Comparative Negligence Reduction
Plaintiff fault reduces recovery proportionally. Courts examine whether the injured person was watching where they were walking, whether they were wearing appropriate footwear, whether they chose an obviously wet path over a dry alternative, and whether they were distracted by a phone or other device.
| Plaintiff Fault Finding | Pure Comparative State Result | Modified (50%) State Result |
|---|---|---|
| 10% at fault | Recovers 90% of damages | Recovers 90% of damages |
| 30% at fault | Recovers 70% of damages | Recovers 70% of damages |
| 49% at fault | Recovers 51% of damages | Recovers 51% of damages |
| 50% at fault | Recovers 50% of damages | No recovery (barred at 50%) |
| 80% at fault | Recovers 20% of damages | No recovery (barred over 50%) |
The Wet Floor Sign Defense
The wet floor sign is not a complete legal shield. Its presence is evidence that the owner had actual notice of a slippery condition — which can cut both ways. A sign placed immediately after a spill demonstrates reasonable response; a sign present for two hours without any remediation may instead show the owner knew the hazard existed and failed to fix it.
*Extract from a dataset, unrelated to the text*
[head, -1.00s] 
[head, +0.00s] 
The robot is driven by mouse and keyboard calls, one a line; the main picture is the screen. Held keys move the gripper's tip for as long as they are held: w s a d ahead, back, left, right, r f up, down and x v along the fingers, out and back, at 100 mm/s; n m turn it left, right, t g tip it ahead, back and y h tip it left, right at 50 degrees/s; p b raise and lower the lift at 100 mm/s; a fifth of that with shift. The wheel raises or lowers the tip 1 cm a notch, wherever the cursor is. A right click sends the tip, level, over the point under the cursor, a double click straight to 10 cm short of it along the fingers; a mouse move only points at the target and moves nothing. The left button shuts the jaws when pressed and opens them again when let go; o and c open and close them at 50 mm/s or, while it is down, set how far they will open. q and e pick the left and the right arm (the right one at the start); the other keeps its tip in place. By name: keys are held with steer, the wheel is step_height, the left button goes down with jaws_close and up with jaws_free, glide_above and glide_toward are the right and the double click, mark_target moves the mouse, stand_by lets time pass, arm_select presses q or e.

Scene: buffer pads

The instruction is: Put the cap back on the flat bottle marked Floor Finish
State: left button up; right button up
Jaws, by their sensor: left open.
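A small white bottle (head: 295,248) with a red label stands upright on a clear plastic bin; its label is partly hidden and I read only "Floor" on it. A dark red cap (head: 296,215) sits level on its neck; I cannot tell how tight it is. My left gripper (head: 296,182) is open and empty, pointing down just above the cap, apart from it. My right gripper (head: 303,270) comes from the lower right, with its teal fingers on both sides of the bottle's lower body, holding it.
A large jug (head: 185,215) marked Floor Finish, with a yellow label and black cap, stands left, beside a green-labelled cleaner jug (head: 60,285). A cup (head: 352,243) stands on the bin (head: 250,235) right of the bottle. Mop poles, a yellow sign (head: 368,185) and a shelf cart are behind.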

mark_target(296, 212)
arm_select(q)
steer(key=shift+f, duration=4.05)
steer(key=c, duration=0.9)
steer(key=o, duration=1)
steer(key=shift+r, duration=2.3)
- Courts examine whether the sign was visible from the direction the plaintiff was approaching.
- A sign blocked by a display rack or cart may be deemed insufficient warning.
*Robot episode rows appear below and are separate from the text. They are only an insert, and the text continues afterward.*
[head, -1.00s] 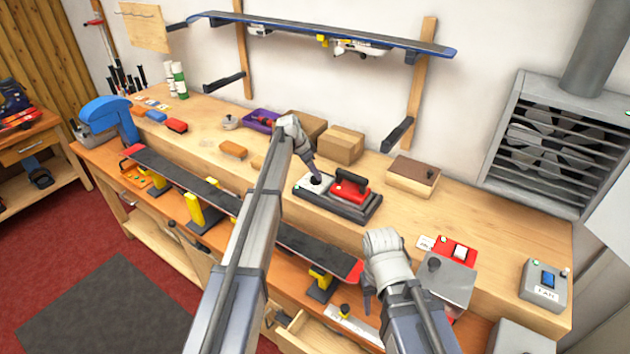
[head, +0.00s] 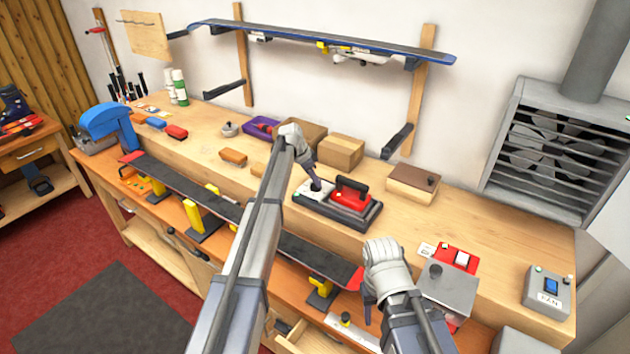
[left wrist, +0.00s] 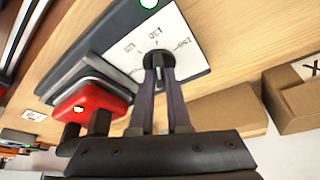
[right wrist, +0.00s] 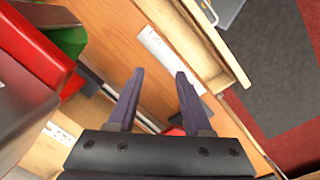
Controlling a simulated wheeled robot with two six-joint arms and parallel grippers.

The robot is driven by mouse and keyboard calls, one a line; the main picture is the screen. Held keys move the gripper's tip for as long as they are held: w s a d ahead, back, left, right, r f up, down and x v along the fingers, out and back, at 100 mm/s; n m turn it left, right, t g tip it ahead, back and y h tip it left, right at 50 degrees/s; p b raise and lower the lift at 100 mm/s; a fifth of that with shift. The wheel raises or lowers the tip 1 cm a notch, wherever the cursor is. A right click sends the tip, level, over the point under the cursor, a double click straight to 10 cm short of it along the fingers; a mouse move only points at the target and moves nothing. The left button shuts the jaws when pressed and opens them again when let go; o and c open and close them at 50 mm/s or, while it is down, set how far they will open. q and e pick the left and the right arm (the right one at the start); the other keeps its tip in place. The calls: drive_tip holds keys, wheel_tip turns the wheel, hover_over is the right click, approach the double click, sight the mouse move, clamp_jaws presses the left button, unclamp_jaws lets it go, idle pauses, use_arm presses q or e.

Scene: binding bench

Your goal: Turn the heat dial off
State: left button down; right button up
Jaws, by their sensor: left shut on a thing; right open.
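The heat dial (left wrist: 159,57) is a small dark knob on a white plate (left wrist: 185,30) marked with numbers such as 130. The plate lies at the left end of a dark base (head: 338,214), beside a red-handled iron (head: 351,194). My left gripper (head: 317,187) reaches down over the plate. In the left wrist view its fingers (left wrist: 162,70) are shut on the dial, which they partly hide. A green light (left wrist: 149,3) shows on the base. My right gripper (head: 368,312) hangs over the bench's front edge; its fingers (right wrist: 155,80) are apart and empty.
Cardboard boxes (head: 341,152) stand behind the iron's base. A long ski or board (head: 240,215) lies on yellow-topped supports in front.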

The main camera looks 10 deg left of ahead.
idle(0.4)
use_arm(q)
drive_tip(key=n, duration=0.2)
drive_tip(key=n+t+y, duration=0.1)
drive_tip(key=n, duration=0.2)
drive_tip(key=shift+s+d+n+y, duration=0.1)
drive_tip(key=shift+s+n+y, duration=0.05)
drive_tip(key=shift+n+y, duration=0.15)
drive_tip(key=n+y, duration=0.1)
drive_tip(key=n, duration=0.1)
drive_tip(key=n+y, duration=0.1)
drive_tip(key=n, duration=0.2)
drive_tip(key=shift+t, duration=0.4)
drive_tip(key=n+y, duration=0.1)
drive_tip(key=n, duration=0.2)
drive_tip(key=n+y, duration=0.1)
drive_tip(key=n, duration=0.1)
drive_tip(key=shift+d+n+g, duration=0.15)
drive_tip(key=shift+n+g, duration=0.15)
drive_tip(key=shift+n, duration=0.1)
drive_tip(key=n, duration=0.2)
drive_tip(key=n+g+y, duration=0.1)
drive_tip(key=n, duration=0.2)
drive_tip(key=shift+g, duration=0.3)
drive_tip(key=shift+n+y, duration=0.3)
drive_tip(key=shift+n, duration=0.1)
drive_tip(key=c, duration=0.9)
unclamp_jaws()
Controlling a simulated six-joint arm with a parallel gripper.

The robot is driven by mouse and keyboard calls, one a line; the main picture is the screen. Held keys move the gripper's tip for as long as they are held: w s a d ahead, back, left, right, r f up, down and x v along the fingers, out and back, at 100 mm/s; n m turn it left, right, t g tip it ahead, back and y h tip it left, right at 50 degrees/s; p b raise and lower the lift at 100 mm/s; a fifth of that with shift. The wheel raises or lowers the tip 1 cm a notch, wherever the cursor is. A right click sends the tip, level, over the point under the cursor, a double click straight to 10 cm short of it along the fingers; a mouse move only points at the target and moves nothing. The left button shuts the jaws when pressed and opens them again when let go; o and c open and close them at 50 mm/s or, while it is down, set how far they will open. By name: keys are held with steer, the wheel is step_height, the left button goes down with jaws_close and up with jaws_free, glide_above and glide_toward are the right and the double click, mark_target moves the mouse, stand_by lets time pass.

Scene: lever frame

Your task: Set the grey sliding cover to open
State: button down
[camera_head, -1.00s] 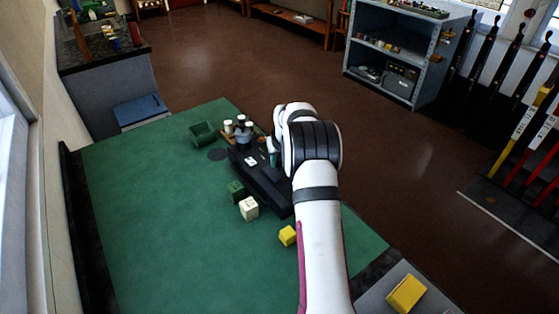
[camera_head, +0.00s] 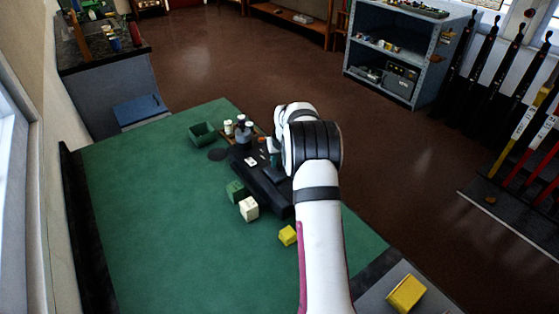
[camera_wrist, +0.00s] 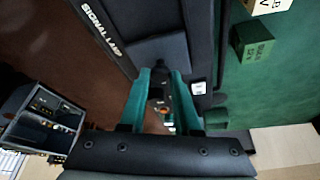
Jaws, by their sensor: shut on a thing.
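A long black lever frame (camera_head: 262,192) lies on the green table. Its label in the wrist view reads SIGNAL LAMP. The grey sliding cover (camera_wrist: 158,46) shows as a flat dark grey panel on the frame in the wrist view, and a little of it shows beside my arm in the head view (camera_head: 275,173). My gripper (camera_wrist: 164,78) has its teal fingers shut on a small dark handle (camera_wrist: 159,88) at the cover's near end. In the head view, my wrist hides most of the gripper (camera_head: 275,160) and the handle.
A green block (camera_head: 236,191), a white block (camera_head: 249,209) and a yellow block (camera_head: 287,235) sit by the frame's near end. A green bin (camera_head: 203,134) and a small tray with bottles (camera_head: 243,131) stand at its far end. The table's left side is clear.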

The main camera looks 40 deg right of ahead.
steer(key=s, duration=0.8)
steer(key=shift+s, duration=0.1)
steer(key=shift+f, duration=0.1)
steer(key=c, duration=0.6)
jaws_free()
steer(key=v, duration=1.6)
- Industry standards (like OSHA guidelines for slip-resistance) can establish the baseline of reasonable care against which the owner's conduct is measured.
- A sign warning of a "wet floor" does not warn of structural defects like uneven pavement or broken tiles — it only addresses that specific hazard type.
Property owners defending these cases frequently argue "open and obvious" — that the hazard was so apparent that any reasonable person would have seen and avoided it. Most jurisdictions hold that an open and obvious hazard may reduce or eliminate the plaintiff's damages under comparative negligence but does not categorically bar recovery, since sometimes the defendant created or maintained a condition that unreasonably required plaintiffs to encounter it.
This article is for informational purposes only and does not constitute legal advice.